— Begin DATASET SECTION —
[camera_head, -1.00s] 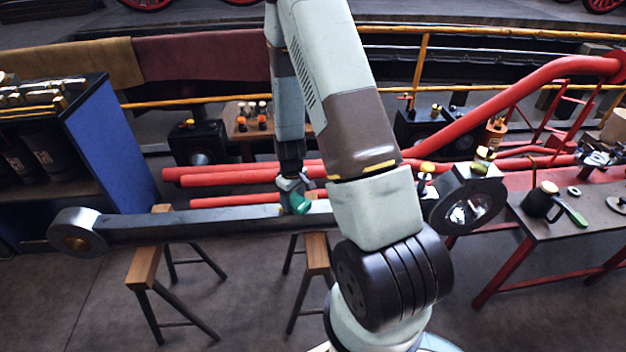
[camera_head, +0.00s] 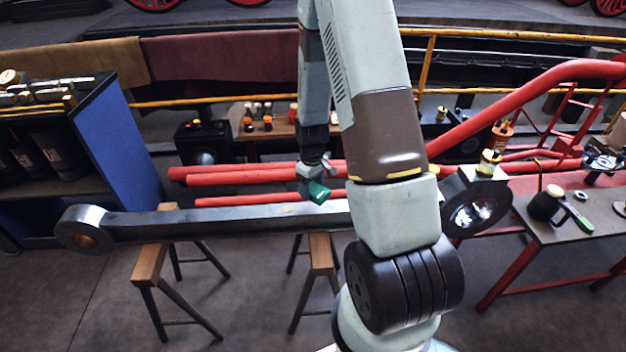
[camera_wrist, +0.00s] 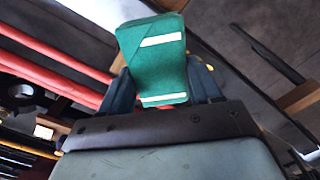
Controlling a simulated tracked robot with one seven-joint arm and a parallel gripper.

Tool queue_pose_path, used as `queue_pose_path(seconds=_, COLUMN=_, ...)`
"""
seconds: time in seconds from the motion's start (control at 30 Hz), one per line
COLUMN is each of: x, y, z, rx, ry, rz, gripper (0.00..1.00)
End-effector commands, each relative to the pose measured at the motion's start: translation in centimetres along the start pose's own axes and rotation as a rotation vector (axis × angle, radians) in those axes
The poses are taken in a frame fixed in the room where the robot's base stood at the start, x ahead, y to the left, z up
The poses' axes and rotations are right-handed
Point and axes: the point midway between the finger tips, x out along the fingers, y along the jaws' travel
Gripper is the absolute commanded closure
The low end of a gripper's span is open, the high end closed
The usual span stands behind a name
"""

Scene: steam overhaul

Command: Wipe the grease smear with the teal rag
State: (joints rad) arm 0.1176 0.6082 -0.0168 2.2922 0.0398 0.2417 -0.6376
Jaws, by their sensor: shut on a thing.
— End DATASET SECTION —
WHAT YOU WILL DO:
In the listing above, how many lines hold the word "COLUMN"? Give the number and nothing more.

ANSWER BELOW:
2